MrTattieHeid wrote: It's interesting, for example, how many people are surprised by the character of Ardbeg's Airigh Nam Beist--the mere inclusion of the word "beast" (which is a word with more than one connotation) in the name leads them to make certain assumptions.
I think this is quite funny - I've even seen tasting notes for ANB that seem to have been driven by expectation rather than experience. Actually, the name means Lair of the Beast - rather implying that the beast is not at home. Still and all, I rather enjoyed it.
In terms of limited editions, I suspect they used to be quite rare. Distilleries might come up with an important milestone and produce a one off celebratory bottling. Since they sold well, some distillers have tried to cash in with a never ending stream of limited editions of varying sizes, a bewildering array of signed certificates and often at really very steep prices. The Franklin Mint approach. This will work as long as people are determined to catch 'em all. If, though, people give up on keeping pace, you'll find that limited editions stop being collectible and get treated just like run of the mill whiskies - or if the limited edition car market is anything to go by, potentially less desirable than the mainstream bottles.
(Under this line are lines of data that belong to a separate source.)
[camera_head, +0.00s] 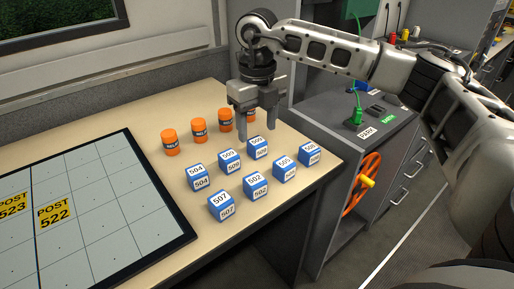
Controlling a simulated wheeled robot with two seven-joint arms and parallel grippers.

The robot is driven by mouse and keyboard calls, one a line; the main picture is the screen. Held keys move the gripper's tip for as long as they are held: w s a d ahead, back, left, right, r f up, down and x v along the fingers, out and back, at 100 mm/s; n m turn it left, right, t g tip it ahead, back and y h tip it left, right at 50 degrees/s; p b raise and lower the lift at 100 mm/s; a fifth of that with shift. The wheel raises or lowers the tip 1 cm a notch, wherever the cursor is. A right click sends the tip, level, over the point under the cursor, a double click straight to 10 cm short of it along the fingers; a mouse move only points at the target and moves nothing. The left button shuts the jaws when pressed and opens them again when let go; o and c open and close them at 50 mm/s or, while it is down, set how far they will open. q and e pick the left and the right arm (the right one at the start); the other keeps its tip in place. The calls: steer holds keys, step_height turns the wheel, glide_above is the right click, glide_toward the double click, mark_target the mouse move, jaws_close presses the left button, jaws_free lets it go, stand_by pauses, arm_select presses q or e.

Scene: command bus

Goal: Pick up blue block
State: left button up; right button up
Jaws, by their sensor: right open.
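Several blue blocks with white number labels stand in two rows on the tan table. The back row has block 504 (198,178), a middle block (229,162) and a block (257,148) at its right end. The front row has block 507 (221,206), block 502 (256,186), another block (284,169) and a block (309,155) at the right. My right gripper (256,135) is open, pointing down, with its fingertips just behind and above the right-end block of the back row. Whether they touch it I cannot tell. My left gripper is out of view.
Several orange cylinders (170,142) stand behind the blocks, partly hidden by my gripper. A gridded board (95,215) with yellow POST labels lies at the left. A grey cabinet with an orange wheel (361,184) stands beyond the table's right edge.

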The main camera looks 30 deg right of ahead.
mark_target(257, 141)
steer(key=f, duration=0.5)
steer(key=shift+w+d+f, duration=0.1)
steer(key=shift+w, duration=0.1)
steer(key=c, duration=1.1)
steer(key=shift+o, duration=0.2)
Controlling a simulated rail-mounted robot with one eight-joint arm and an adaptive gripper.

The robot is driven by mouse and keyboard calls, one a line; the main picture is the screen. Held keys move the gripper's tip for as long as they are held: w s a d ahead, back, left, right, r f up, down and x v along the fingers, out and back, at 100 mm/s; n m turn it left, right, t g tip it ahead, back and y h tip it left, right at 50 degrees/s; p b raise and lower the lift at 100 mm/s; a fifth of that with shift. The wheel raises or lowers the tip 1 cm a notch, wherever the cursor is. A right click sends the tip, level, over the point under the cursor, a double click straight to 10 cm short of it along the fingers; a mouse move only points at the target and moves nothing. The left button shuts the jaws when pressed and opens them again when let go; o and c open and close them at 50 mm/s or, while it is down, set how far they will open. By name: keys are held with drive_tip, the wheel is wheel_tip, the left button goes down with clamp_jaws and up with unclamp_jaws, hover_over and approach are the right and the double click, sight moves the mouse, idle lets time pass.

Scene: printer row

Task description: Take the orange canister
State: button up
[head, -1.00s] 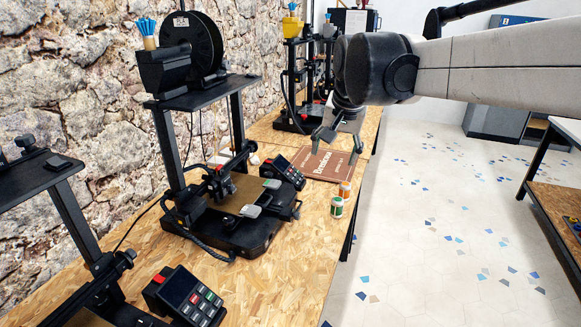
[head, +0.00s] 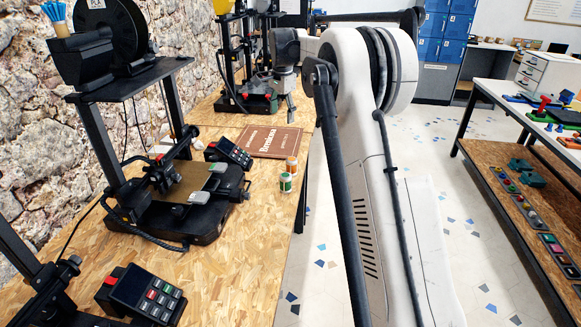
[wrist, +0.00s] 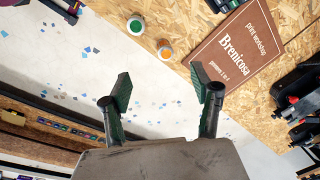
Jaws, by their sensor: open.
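The orange canister (head: 291,166) is small, with a white label. It stands upright near the right edge of the wooden bench, just behind a green canister (head: 285,182). In the wrist view the orange canister (wrist: 165,51) shows from above, beyond the fingertips and between their lines. The green canister (wrist: 135,25) is up and left of it there. My gripper (wrist: 164,88) is open and empty, with its two fingers well apart and not touching either canister. In the head view the gripper (head: 290,108) is partly hidden by my arm, farther back along the bench than the canisters.
A brown Brenicosa book (head: 270,142) lies flat behind the canisters. A black 3D printer (head: 190,222) stands left of them, with its control panel (head: 229,154). The bench edge drops to the tiled floor (head: 440,205) on the right. A table (head: 490,90) stands far right.

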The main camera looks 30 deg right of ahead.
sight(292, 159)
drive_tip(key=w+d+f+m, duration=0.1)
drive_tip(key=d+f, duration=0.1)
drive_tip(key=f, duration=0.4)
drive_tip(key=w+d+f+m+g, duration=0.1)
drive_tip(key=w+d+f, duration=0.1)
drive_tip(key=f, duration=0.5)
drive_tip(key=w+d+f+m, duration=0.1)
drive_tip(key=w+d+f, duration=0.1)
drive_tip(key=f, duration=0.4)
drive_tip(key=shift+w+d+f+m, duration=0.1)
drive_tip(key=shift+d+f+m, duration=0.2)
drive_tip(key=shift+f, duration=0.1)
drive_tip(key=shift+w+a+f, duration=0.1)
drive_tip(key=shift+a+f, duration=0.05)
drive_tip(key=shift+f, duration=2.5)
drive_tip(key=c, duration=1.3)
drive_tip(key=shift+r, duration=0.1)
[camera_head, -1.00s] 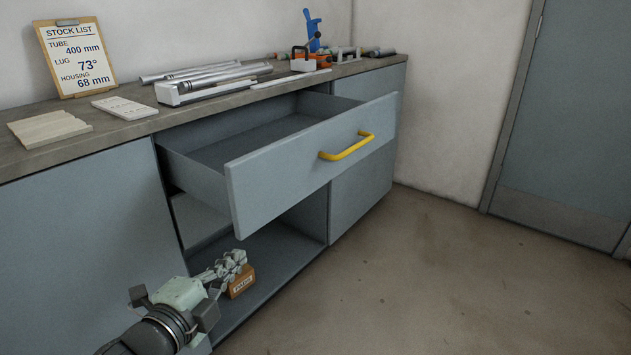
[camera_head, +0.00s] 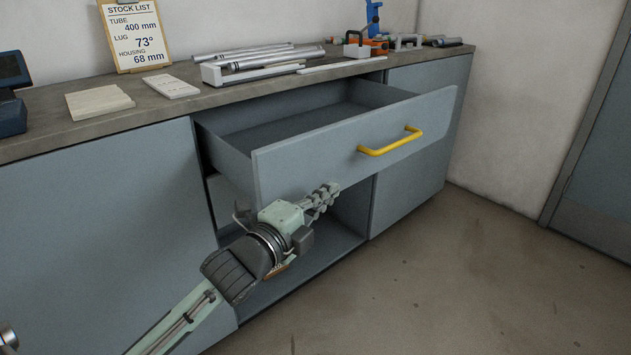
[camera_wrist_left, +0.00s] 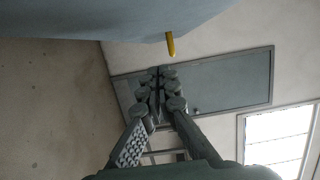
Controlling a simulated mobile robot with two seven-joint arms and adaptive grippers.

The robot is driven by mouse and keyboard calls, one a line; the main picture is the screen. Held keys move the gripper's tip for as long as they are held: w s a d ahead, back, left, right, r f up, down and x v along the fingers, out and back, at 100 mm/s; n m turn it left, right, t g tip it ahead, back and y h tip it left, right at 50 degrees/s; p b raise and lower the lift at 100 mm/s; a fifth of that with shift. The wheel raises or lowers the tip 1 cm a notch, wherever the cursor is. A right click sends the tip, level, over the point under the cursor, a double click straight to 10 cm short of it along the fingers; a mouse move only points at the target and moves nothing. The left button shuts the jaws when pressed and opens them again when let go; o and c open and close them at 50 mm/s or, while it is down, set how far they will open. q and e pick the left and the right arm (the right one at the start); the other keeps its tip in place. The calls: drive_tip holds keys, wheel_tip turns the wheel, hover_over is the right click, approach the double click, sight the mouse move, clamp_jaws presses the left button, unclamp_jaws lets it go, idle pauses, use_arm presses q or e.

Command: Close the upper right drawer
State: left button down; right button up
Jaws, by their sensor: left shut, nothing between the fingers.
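The upper right drawer (camera_head: 330,150) is pulled well out of the grey bench cabinet and looks empty inside. Its front carries a yellow bar handle (camera_head: 390,142); the handle's end also shows at the top of the left wrist view (camera_wrist_left: 170,44). My left gripper (camera_head: 328,192) is shut and empty. In the head view it appears just below the drawer front's lower edge and left of the handle. I cannot tell whether it touches the drawer; the left wrist view shows a gap between fingertips and handle. My right gripper is not in view.
An open compartment (camera_head: 345,225) lies below the drawer, partly hidden by my left arm. The worktop (camera_head: 150,112) holds metal tubes (camera_head: 255,60), a stock list board (camera_head: 133,35) and several tools. The floor (camera_head: 450,280) in front is clear.

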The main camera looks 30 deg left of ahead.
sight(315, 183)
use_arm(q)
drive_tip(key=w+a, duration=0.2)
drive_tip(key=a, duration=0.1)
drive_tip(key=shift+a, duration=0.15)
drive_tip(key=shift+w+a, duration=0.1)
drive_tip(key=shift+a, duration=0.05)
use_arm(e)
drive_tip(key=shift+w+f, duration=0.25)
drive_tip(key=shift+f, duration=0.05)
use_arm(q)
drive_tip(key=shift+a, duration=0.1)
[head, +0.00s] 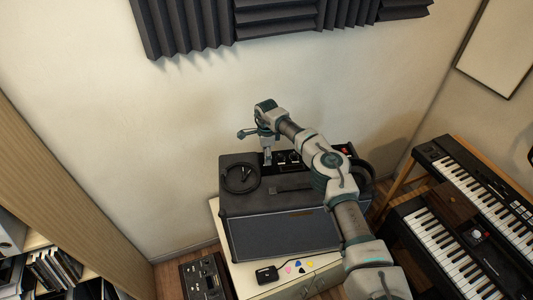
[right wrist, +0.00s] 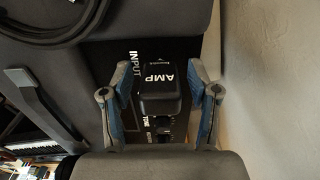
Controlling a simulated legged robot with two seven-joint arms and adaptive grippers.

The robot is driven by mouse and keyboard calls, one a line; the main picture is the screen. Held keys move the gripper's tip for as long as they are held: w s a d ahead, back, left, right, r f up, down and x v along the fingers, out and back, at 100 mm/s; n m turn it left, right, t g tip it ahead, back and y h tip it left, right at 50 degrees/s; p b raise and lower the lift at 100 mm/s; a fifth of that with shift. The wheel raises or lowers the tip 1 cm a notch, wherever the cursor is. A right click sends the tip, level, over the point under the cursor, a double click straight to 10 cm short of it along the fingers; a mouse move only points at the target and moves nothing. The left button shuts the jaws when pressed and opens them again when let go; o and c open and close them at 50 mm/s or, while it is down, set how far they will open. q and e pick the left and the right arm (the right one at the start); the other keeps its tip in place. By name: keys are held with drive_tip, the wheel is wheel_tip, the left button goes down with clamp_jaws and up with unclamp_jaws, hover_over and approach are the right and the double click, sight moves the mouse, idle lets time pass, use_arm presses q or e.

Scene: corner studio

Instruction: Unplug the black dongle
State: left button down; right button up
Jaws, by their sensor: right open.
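The black dongle (right wrist: 160,85), a small block marked AMP, sits at the INPUT end of the amplifier's control panel in the right wrist view. My right gripper (right wrist: 160,100) is open, with one blue-grey finger on each side of the dongle. A gap shows between each finger and the dongle's sides. In the head view my right gripper (head: 267,155) points down at the left end of the panel on top of the amplifier (head: 285,237). The dongle cannot be made out there. My left gripper is not in view.
A coiled black cable (head: 240,178) lies on the amplifier top, left of my gripper. Headphones (head: 362,172) are at its right end. A small black box (head: 267,275) and several picks lie in front. Keyboards (head: 487,190) stand right; the wall is close behind.

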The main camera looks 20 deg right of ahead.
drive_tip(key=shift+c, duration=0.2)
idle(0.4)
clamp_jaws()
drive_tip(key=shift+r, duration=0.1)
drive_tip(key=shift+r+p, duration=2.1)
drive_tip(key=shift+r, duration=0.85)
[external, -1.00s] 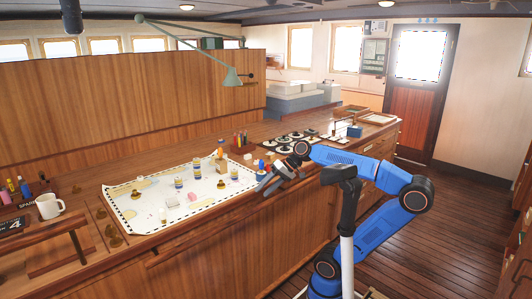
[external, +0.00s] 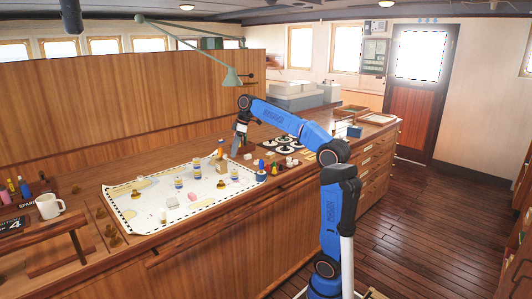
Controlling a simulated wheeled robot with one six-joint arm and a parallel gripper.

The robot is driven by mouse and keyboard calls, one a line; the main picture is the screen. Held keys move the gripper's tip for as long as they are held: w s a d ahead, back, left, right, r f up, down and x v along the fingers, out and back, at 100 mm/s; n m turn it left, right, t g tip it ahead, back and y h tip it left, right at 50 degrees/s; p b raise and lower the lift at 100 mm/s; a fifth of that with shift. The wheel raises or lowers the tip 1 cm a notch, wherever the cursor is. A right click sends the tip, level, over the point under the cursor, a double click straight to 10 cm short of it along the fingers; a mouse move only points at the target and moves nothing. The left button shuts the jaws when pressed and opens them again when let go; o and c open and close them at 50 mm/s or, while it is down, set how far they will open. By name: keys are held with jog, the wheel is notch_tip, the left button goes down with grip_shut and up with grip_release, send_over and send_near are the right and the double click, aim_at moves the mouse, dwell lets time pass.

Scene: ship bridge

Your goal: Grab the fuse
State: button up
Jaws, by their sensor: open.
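I cannot pick out the fuse for certain among the small items on the counter. Several small items, such as a blue-and-yellow jar (external: 179,183) and a tan block (external: 221,167), stand on the white chart (external: 150,213). My gripper (external: 235,154) points down over the counter, just beyond the chart's far right corner. Its jaws are open, and I see nothing held between them. It covers most of the pen holder's place behind it. Whether the gripper touches anything is too small to tell.
A green desk lamp (external: 233,77) hangs over the counter close to my arm. Black-and-white round pieces (external: 285,149) lie right of the gripper. A white mug (external: 48,206) stands at the far left. The wooden counter (external: 110,165) behind the chart is mostly clear.

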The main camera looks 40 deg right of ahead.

For me, what is important is that each distillery tries to aim for a distinctive character of its own. I think it's just as valid, whether it is the smoky bacon of Ardbeg; the fruitiness of Glenlivet; the heather honey of Highland Park or the sweetness of Isle of Arran. I think a customer should have some idea of what to expect from the pedigree of a distillery. There should be sparing use of one offs that don't fit the mould; and obviously you would expect to see some differences within a standard range of ages. I think it is a mistake for distilleries to do a Loch Lomond and try to produce every style under one roof as they end up detracting from one another. I think it is a mistake to produce a never ending succession of flavours, finishes and other gimicks as the customer has no expectation of flavour, quality or value. And if, by chance, they hit on a good one, they'll never be able to get it again.
If I were the SWA, I'd be looking at the present boom in single malt whisky sales and asking how the industry could use it as a platform on which to build rather than trying to cash in today at the expense of the future. I wonder whether, given the chance again, the Campbeltown distillers would be of the same mind.